En el período de gobierno tras anterior al actual se planteó una interesante discusión relacionada con la confesionalidad del Estado Costarricense, la cual fue acallada rápidamente por las fuerzas que manejan los medios de comunicación, las amenazas abiertas de la Iglesia Católica (única beneficiaria de la confesionalidad del Estado Costarricense) y la inoportunidad del momento: se iniciaba la campaña política.
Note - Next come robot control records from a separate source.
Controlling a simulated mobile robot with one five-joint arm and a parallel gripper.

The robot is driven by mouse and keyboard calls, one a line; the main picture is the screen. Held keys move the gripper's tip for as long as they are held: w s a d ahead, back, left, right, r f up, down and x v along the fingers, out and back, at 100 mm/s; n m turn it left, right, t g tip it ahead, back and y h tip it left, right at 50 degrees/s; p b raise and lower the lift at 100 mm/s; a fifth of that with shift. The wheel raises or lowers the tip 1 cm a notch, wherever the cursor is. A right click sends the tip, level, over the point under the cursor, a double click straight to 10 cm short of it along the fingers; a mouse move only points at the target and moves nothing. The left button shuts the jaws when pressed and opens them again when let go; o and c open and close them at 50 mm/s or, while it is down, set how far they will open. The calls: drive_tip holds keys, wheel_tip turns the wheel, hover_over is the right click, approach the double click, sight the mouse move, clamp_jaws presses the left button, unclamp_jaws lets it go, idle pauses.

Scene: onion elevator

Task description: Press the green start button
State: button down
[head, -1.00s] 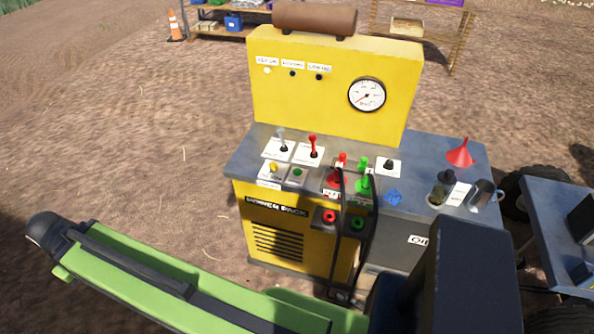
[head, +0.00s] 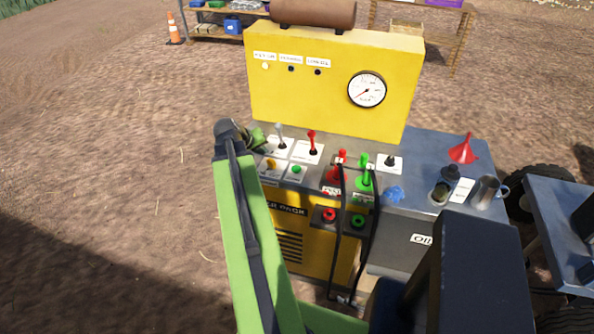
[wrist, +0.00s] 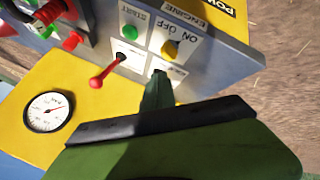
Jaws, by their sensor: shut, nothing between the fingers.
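The green start button (head: 296,169) sits on a pale plate at the front left of the console top. In the wrist view it shows as a green dome (wrist: 126,31) beside the word START. My gripper (head: 257,138) is at the console's left edge, behind and left of the button in the head view. In the wrist view my gripper (wrist: 158,82) is shut and empty. Its tip points toward the panel and is apart from the button in the picture. The yellow engine switch (wrist: 170,48) lies close to the tip and also shows in the head view (head: 271,164).
A red lever (head: 312,140) and a grey lever (head: 281,138) stand behind the button. Red and green hose couplings (head: 364,178) stand to its right. The yellow gauge panel (head: 320,105) rises behind. A red funnel (head: 462,150) stands far right. Open ground lies left.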

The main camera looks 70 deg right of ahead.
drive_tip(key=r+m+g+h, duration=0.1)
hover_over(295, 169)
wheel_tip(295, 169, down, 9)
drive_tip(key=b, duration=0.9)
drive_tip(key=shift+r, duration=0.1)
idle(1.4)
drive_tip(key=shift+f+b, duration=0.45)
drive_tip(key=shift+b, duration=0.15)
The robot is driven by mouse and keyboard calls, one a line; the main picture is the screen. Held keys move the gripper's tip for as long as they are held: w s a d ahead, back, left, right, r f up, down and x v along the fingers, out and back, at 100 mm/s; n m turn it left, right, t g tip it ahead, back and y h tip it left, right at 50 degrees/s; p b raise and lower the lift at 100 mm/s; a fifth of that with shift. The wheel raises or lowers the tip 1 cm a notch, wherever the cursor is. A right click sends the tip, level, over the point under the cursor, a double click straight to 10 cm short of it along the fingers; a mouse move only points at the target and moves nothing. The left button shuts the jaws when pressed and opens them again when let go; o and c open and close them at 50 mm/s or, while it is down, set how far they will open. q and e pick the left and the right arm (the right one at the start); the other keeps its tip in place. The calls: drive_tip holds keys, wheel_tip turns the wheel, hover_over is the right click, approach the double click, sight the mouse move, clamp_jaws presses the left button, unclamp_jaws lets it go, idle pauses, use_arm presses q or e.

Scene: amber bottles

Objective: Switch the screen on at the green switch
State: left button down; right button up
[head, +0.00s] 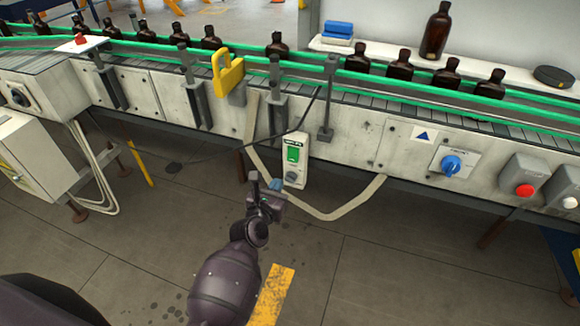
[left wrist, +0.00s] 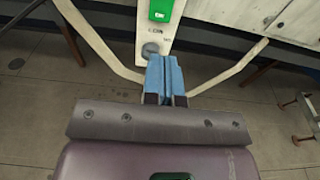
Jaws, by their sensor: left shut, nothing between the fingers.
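The green switch (head: 293,154) sits on the upper part of a white box (head: 296,172) fixed to the front of the conveyor. In the left wrist view the green switch (left wrist: 161,10) shows at the top edge, partly cut off. A grey round knob (left wrist: 150,49) is below it on the same box. My left gripper (head: 276,185) is shut and empty, with its blue fingers (left wrist: 165,75) together, just below and in front of the green switch, by the grey knob. Whether the fingertips touch the box I cannot tell. I see no screen. My right gripper is not in view.
A conveyor with green rails (head: 445,95) carries several amber bottles (head: 400,66). A yellow padlock-shaped piece (head: 227,74) hangs on its front. A blue rotary knob (head: 451,165) and a red button (head: 524,190) are to the right. A pale strap (head: 345,211) loops under the box. The floor in front is clear.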

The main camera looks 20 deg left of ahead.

Luego, durante el gobierno de la hija predilecta de María, el silencio cayó sobre esta iniciativa, como parte del compromiso político del gobierno liberacionista con la Iglesia católica.

Al respecto mencionaba en un artículo Luis Carnevale que Costa Rica es de los últimos países de Occidente que mantienen el anacronismo de un Estado confesional. Para la Iglesia sostenerlo es una causa perdida y está resignada a aceptar su eliminación. Hasta Benedicto XVI, el papa anterior, expresó que el Estado laico es perfectamente compatible con la religión. Lo esencial de esta reforma (la que se planteaba en ese momento) es que eliminaría una grave injusticia para miles de ciudadanos creyentes de otras religiones, obligados constitucionalmente a que sus impuestos se utilicen para sostener solo a una de ellas. Y también para los no creyentes en ninguna.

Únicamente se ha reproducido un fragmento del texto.